Robot episode rows:
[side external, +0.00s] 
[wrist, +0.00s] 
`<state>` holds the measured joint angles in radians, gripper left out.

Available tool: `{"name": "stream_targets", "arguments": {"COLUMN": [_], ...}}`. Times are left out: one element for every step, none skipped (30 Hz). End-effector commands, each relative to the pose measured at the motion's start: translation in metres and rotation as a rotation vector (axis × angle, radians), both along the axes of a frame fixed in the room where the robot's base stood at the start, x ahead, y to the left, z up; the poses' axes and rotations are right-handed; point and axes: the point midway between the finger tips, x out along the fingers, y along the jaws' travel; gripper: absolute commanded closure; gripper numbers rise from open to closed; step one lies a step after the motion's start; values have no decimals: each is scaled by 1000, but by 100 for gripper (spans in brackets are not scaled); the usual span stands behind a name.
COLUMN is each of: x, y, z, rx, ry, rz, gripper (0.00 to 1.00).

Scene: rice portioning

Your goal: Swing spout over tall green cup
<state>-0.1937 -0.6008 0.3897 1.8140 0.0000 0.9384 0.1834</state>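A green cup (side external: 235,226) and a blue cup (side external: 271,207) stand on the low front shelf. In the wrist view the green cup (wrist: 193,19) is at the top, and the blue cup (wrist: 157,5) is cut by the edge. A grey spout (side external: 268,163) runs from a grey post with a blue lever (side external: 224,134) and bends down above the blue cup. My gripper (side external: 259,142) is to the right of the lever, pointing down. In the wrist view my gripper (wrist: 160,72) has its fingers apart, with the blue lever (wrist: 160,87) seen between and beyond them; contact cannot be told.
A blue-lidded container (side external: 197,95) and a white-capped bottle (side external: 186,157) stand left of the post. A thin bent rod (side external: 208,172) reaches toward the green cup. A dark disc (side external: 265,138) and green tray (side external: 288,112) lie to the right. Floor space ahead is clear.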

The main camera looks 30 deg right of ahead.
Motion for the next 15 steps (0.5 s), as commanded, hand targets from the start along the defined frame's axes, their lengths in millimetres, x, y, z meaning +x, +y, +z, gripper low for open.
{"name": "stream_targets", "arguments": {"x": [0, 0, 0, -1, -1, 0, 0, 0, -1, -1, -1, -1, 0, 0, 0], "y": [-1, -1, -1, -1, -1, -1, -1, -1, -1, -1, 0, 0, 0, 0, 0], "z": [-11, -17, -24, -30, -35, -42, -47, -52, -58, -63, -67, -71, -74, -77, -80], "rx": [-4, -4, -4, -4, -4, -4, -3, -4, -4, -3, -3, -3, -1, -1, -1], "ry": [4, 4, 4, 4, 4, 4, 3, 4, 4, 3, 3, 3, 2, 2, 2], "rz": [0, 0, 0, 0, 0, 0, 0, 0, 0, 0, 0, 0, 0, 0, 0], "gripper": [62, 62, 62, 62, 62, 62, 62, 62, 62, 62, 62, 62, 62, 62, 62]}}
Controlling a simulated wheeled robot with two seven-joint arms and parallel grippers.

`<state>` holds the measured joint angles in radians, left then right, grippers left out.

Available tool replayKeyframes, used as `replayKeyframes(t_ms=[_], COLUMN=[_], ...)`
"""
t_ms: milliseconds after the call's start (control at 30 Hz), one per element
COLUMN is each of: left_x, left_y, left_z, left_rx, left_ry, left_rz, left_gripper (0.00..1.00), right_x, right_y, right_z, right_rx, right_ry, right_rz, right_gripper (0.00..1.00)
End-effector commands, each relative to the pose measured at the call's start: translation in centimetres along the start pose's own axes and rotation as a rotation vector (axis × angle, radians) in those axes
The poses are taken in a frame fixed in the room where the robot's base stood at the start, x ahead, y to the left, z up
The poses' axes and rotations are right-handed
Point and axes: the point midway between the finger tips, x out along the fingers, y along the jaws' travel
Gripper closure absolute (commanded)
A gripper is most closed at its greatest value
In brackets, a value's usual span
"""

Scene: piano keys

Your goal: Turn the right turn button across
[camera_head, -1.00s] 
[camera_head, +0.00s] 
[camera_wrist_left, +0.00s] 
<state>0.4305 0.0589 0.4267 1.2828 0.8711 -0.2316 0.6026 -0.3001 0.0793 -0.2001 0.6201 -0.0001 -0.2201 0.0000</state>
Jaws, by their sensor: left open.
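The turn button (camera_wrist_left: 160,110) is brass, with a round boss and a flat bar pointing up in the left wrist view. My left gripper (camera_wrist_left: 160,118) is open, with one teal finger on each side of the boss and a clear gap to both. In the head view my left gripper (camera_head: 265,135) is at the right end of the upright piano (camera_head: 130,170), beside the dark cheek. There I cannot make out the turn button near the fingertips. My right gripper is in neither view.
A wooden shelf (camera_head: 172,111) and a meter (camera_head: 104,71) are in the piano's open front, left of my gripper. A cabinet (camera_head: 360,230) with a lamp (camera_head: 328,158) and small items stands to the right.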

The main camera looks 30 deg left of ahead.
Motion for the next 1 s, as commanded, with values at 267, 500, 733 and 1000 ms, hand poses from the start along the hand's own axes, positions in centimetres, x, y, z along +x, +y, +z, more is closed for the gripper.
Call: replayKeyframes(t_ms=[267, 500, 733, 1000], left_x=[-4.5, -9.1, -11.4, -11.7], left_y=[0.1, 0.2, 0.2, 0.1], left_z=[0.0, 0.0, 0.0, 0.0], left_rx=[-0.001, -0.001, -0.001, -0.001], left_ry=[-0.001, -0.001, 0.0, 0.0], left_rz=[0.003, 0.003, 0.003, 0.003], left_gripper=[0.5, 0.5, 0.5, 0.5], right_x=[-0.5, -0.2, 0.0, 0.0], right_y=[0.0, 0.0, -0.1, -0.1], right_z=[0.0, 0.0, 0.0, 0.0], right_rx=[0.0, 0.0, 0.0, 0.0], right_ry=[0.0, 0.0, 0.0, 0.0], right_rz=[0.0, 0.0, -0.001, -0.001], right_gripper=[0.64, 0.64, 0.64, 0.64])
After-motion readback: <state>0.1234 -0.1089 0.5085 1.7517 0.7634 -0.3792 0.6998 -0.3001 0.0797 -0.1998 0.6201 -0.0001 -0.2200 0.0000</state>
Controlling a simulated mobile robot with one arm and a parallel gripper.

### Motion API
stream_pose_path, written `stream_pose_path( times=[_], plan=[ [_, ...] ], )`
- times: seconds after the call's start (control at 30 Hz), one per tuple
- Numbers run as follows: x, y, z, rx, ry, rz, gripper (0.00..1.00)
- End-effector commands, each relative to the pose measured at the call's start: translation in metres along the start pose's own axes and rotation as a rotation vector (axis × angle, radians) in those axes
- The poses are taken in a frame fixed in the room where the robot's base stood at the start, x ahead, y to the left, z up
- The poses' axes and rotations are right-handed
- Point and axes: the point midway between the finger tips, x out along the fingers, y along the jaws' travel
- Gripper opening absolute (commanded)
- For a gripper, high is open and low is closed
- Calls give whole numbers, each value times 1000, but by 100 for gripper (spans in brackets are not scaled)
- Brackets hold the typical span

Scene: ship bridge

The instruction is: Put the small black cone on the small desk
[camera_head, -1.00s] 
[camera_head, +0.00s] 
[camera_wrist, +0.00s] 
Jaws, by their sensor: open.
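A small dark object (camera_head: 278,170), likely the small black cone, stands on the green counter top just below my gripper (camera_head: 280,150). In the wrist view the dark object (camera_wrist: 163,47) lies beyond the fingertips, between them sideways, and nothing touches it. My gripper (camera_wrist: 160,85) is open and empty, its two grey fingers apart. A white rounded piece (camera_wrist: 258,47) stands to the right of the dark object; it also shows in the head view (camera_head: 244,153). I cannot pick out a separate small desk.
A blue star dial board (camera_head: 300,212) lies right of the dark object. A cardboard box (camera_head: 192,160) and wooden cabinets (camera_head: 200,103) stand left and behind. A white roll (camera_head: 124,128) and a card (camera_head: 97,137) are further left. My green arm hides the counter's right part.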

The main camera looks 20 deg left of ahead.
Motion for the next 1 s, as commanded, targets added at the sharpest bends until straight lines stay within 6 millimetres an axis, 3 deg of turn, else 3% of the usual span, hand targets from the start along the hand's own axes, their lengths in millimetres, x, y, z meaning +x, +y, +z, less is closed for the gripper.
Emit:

▸ **What you need to do**:
Look above for the line that holds "- End-effector commands, each", then copy it and each line after it exactly, through the last line of the data.

▸ **Output below**:
- End-effector commands, each relative to the pose measured at the call's start: translation in metres along the start pose's own axes and rotation as a rotation vector (axis × angle, radians) in those axes
- The poses are taken in a frame fixed in the room where the robot's base stood at the start, x ahead, y to the left, z up
- The poses' axes and rotations are right-handed
- Point and axes: the point midway between the finger tips, x out along the fingers, y along the jaws' travel
- Gripper opening absolute (commanded)
- For a gripper, high is open and low is closed
- Calls give whole numbers, each value times 1000, but by 100 for gripper (spans in brackets are not scaled)
- Brackets hold the typical span

Scene: ship bridge

The instruction is: Put the small black cone on the small desk
[camera_head, -1.00s] 
[camera_head, +0.00s] 
[camera_wrist, +0.00s] 
Jaws, by their sensor: open.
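A small dark object (camera_head: 278,170), likely the small black cone, stands on the green counter top just below my gripper (camera_head: 280,150). In the wrist view the dark object (camera_wrist: 163,47) lies beyond the fingertips, between them sideways, and nothing touches it. My gripper (camera_wrist: 160,85) is open and empty, its two grey fingers apart. A white rounded piece (camera_wrist: 258,47) stands to the right of the dark object; it also shows in the head view (camera_head: 244,153). I cannot pick out a separate small desk.
A blue star dial board (camera_head: 300,212) lies right of the dark object. A cardboard box (camera_head: 192,160) and wooden cabinets (camera_head: 200,103) stand left and behind. A white roll (camera_head: 124,128) and a card (camera_head: 97,137) are further left. My green arm hides the counter's right part.

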The main camera looks 20 deg left of ahead.
Motion for the next 1 s, as commanded, targets added at the sharpest bends until straight lines stay within 6 millimetres an axis, 3 deg of turn, else 3% of the usual span, hand targets from the start along the hand's own axes, their lengths in millimetres, x, y, z meaning +x, +y, +z, less is closed for the gripper.
Emit:

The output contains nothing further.